In 2016, former Edmonton Journal columnist Gary Lamphier invoked the NEP based on comments the newly elected prime minister made in Davos, asking: “Is Prime Minister Justin Trudeau preparing to launch NEP 2.0, a repackaged, modern-day version of the disastrous National Energy Program that was inflicted on Albertans by his father in the 1980s?”

In 2017, the proposed changes to the environmental assessment rules governing major resource projects in Canada meant another reference to the NEP, this time in a John Ivison column.

That link between the federal government’s new environmental assessment act and the NEP was made again in 2018 once the regulations were finalized, this time by Postmedia columnist (are you sensing a trend yet?) Lorne Gunter. “Justin Trudeau’s new environmental assessment regulations — released Thursday — are similar to his father’s National Energy Program (NEP), except Trudeau Jr.’s NEP 2.0 is actually an upside down version,” he wrote.

And in 2019, former Alberta finance minister Ted Morton wrote in the Calgary Herald that “today, his son’s carbon tax and Bill C-69 — the no-pipelines-ever law — are NEP 2.0.”

This lack of creativity on the part of conservative columnists is bad enough, but what makes it worse is that the comparison they keep going back to doesn’t withstand even the smallest amount of scrutiny. Justin Trudeau’s father, after all, didn't exactly hide his willingness to take from the West in order to give to the East.

As prime minister, the current Trudeau has basically done the opposite. He bought the Trans Mountain pipeline extension and committed to building it at a substantial political cost in British Columbia. He helped get LNG Canada, the largest energy project in Canadian history, across the finish line by granting it $275 million in direct support and tariff relief on the imported steel modules it uses that’s worth as much as $1 billion. He also sent nearly $2 billion to help the oil and gas industry clean up wells that it couldn’t bother to clean up itself.

What makes this ongoing fascination with the NEP even more bizarre is that past and present Prairie premiers like Jason Kenney, Scott Moe, and Brad Wall keep arguing for a de-facto national energy program. They remain outraged that the Energy East pipeline to Quebec was allowed to die, and they blame the Trudeau government for having the temerity to ask its proponents to account for their greenhouse gas emissions. But a pipeline from Alberta to Quebec was one of the core features of the NEP.

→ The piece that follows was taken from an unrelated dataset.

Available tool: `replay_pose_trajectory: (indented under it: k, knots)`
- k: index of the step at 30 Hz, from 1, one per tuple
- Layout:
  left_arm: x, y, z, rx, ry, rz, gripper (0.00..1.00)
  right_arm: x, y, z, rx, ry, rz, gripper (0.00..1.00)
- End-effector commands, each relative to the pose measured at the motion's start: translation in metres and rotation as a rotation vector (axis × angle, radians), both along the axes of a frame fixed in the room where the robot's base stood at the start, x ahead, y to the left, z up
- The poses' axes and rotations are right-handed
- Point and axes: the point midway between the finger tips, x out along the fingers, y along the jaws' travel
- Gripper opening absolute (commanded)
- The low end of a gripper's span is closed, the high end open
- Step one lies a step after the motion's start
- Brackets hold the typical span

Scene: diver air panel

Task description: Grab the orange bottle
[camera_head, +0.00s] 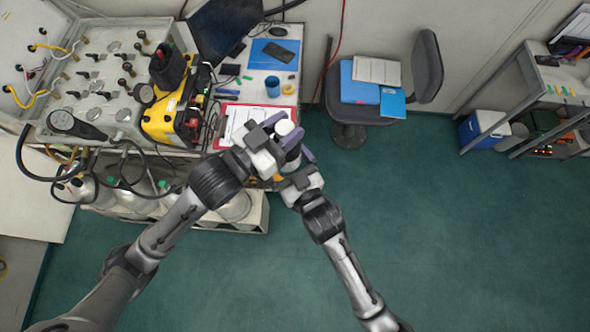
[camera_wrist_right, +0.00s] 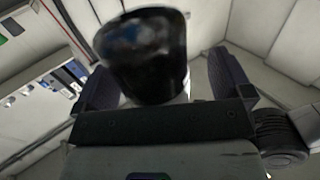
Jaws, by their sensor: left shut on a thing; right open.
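My left gripper (camera_head: 281,132) is shut on a white-capped bottle (camera_head: 284,127), held in front of the desk. The cap shows on top; the fingers hide most of the body, so I cannot make out its colour. A small orange patch (camera_head: 278,178) shows low between the two grippers; I cannot tell what it belongs to. My right gripper (camera_head: 299,162) is open, close beside and below the left one. In the right wrist view a dark, blurred rounded thing (camera_wrist_right: 145,55) stands between or just beyond my open right fingers (camera_wrist_right: 168,85); contact cannot be told.
The desk holds a red clipboard (camera_head: 232,118), a blue cup (camera_head: 272,86), a phone (camera_head: 279,51) and a yellow device (camera_head: 172,115). A valve panel (camera_head: 105,75) and cylinders are at left. A chair (camera_head: 428,65) stands behind. The green floor (camera_head: 450,240) at right is clear.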

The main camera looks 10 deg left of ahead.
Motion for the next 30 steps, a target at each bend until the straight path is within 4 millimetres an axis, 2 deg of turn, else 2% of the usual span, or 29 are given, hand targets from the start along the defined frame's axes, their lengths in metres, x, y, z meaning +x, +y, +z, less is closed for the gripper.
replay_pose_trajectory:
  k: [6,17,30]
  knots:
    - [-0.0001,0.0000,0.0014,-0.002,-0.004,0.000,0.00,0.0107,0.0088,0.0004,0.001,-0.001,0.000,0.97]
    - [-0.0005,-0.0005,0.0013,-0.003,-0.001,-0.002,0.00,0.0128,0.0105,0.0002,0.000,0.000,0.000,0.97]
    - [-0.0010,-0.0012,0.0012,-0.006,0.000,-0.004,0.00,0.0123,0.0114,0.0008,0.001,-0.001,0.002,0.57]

Then there’s their desire to see American and Saudi Arabian imports replaced with Canadian barrels in Eastern Canada, which was central to the NEP. And now, as the world begins to focus on the transition away from fossil fuels, they want to see a deliberate effort to overwhelm or contain global market forces — just like the NEP tried to do after the oil shock of the 1970s.

If irony could power our vehicles and heat our homes, we’d never need to drill for another barrel of oil in Western Canada again.

But while conservative columnists remain fixated on the perceived affront that federal climate policies represent to Prairie voters, it’s not clear the people who actually live here are buying that.

Ibbitson even acknowledges as much at the end of his column, noting that “reasonable efforts to reduce emissions by the oil-and-gas sector will have the support of many people in Alberta and Saskatchewan who are as worried about global warming as anyone else.”

Time will tell if the Liberals pay an electoral price for putting an environmentalist in the top environmental job. But time is something we're running out of when it comes to climate change, and maybe, just maybe, placating the Prairie premiers shouldn't be the prime minister’s top priority.